Request
Search the data for the word "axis" and copy every line that contains it.

Supplied material
^^^^^^^^^^^^^^^^
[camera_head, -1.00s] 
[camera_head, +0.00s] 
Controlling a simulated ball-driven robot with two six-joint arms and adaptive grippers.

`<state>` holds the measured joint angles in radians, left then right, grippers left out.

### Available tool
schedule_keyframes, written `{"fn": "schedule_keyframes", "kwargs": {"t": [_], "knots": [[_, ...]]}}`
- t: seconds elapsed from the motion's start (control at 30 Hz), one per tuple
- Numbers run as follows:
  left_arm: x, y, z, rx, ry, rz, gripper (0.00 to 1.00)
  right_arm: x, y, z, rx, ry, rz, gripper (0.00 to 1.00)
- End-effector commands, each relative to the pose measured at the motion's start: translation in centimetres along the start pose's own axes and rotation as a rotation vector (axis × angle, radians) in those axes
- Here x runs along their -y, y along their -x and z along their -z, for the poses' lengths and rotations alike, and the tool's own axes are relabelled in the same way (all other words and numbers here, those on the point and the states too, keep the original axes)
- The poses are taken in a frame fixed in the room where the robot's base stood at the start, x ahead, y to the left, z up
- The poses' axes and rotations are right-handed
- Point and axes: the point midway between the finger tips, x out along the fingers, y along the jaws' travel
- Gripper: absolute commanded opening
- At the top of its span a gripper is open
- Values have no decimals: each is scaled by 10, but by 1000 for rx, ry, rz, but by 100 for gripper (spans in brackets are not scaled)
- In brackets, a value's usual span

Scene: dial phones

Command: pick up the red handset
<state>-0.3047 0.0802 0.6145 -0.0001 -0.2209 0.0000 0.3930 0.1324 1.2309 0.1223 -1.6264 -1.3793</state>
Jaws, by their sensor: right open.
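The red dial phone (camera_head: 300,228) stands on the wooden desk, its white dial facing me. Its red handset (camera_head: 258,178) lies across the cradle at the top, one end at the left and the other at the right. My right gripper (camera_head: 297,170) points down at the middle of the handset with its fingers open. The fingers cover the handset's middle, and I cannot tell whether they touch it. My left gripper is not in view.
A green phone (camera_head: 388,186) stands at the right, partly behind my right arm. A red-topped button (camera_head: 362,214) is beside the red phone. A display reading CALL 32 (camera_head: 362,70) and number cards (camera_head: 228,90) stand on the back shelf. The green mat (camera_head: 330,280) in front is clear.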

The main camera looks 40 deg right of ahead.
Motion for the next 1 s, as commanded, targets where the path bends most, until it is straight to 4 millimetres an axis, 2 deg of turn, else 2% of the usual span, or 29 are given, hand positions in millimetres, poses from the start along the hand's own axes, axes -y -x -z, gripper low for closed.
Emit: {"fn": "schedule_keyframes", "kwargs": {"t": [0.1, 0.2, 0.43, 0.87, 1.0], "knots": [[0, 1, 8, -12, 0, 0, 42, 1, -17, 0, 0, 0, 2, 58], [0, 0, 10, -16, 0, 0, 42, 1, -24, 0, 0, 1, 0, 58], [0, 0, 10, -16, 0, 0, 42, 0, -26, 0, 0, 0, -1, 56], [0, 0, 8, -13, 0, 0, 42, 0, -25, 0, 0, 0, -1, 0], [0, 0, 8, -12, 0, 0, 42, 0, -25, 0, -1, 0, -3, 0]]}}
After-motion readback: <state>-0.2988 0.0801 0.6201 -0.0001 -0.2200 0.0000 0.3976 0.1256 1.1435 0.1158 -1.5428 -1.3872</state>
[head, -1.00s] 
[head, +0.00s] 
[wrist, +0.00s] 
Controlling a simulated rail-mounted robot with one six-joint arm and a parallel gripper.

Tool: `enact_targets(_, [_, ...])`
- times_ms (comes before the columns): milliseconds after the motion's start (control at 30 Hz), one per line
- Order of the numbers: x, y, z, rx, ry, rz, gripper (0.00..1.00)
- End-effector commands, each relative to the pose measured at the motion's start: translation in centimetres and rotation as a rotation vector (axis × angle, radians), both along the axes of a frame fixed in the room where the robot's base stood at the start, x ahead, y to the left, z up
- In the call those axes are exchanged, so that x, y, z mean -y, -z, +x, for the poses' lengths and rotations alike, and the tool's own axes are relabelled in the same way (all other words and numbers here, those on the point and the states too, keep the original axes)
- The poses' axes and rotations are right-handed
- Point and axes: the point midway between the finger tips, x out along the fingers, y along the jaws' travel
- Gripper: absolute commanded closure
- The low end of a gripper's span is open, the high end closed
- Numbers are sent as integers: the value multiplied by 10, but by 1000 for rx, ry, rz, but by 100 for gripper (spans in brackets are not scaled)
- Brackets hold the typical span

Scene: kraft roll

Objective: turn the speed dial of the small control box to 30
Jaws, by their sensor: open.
^^^^^^^^^^^^^^^^
Task answer
- End-effector commands, each relative to the pose measured at the motion's start: translation in centimetres along the start pose's own axes and rotation as a rotation vector (axis × angle, radians) in those axes
Motion for the next 1 s, as commanded, targets where the path bends most, until it is straight to 4 millimetres an axis, 2 deg of turn, else 2% of the usual span, or 29 are given, hand positions in millimetres, poses from the start along the hand's own axes, axes -y -x -z, gripper low for closed.
- End-effector commands, each relative to the pose measured at the motion's start: translation in centimetres and rotation as a rotation vector (axis × angle, radians), both along the axes of a frame fixed in the room where the robot's base stood at the start, x ahead, y to the left, z up

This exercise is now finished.